Não é incomum que uma jovem e ambiciosa empresa capitalista busque interesses comerciais com força destruidora de relações mafiosas. A brutalidade é um motor histórico da evolução econômica do modo de produção capitalista. O padrão ao longo da história é que a tecnologia abre caminho na economia e só mais tarde, quando as consequências mais amplas tornam-se visíveis, a sociedade organiza uma resposta política para mitigar as desvantagens.
A Revolução Industrial gerou uma riqueza fenomenal para os
industriais antes que houvesse leis contra o trabalho infantil. Foi preciso que
os trabalhadores se organizassem em sindicatos para contrabalançar as forças
que tendiam naturalmente à exploração em massa e ao pagamento miserável.

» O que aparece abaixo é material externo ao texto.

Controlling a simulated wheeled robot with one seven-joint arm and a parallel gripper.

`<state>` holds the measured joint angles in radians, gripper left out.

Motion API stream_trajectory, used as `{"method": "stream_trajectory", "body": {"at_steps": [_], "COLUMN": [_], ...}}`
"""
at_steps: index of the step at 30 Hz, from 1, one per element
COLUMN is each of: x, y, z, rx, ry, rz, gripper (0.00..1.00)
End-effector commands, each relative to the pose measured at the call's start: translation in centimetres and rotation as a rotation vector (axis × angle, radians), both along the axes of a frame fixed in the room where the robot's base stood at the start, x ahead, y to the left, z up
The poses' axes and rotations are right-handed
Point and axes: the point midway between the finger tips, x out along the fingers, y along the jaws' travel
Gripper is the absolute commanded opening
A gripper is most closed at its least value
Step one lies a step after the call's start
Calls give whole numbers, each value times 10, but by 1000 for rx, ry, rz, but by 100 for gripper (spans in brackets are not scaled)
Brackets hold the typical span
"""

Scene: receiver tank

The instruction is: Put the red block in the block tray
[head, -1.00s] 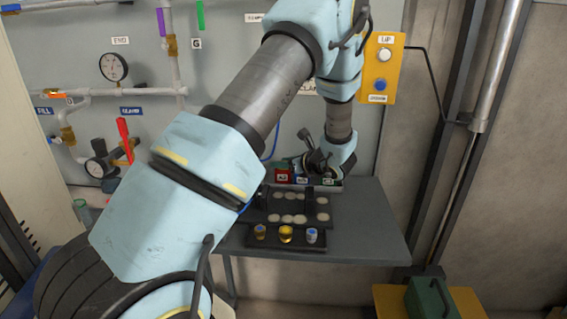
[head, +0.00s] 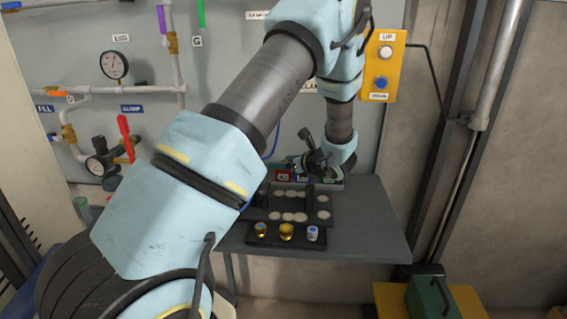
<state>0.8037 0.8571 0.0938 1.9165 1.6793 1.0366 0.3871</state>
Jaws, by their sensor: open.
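The red block (head: 283,176) stands at the back of the grey table, at the left of a short row with a blue block (head: 302,178) and a green block to its right. The row appears to be in a low grey tray (head: 338,186), which I take for the block tray; its edges are partly hidden. My gripper (head: 302,164) is open just above the row, close to the red block. Whether its fingers touch any block is too small to tell. My wrist hides the area at the right end of the row.
A dark rack (head: 262,214) with pale round discs stands in front of the row. A black strip (head: 272,238) with three small fittings lies nearer. The table (head: 375,225) is clear on the right. A yellow UP/DOWN button box (head: 381,75) hangs on the wall.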

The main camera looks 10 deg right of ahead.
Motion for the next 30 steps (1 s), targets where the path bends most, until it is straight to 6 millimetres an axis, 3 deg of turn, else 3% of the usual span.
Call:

(Somente no ano passado, a Suprema Corte do Reino Unido manteve uma decisão do
tribunal trabalhista contra a Uber, que alegou que não precisava fornecer a
seus motoristas o salário mínimo, licença remunerada ou pensões porque eles não
eram tecnicamente categorizados como trabalhadores.)
Os arquivos do Uber são um instantâneo de um momento específico – o pico de credulidade política e negligência em torno do crescente poder das empresas de tecnologia. Mas as regras básicas da nova economia digital acabaram não sendo tão diferentes das antigas regras analógicas.
A revelação das práticas da Uber mostra uma verdade simples sobre a tal revolução tecnológica. É a mesma verdade que aprendemos ao conhecer as árduas condições de trabalho em um armazém da Amazon e as bolhas envenenadas do debate público onde o Facebook descarrega desinformação.
As novas empresas de transporte de passageiros, como Uber, são grandes monopólios internacionais que estão devorando o que até agora era um setor de trabalhadores autônomos, taxistas, ou seja, expressando a proletarização de parte da força de trabalho. Essa barbárie só pode acabar com o fim do capitalismo!